Problem description:
Write out, please, the line containing "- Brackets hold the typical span" together with all lines after it, up to and including the last one, with no other output.

Given data:
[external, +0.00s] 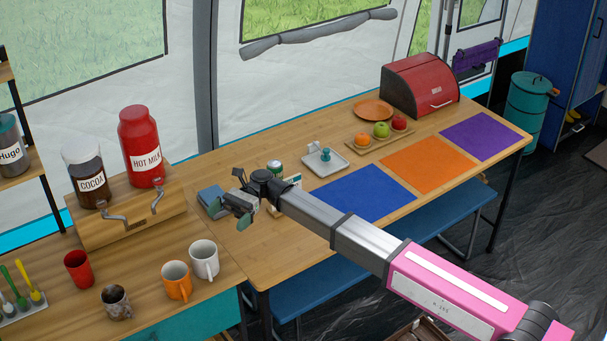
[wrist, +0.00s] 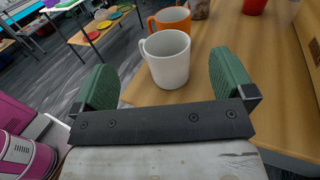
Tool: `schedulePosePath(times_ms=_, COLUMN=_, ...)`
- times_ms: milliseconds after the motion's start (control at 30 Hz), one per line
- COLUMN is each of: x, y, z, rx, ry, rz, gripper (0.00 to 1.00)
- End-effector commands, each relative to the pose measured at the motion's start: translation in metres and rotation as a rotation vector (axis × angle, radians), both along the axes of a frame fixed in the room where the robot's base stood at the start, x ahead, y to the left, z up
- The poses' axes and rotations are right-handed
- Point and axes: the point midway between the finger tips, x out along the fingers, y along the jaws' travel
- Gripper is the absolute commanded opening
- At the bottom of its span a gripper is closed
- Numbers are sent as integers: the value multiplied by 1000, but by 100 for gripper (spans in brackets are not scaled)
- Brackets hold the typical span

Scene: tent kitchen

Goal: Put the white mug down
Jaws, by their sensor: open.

Written solution:
- Brackets hold the typical span

Scene: tent kitchen

Goal: Put the white mug down
Jaws, by their sensor: open.

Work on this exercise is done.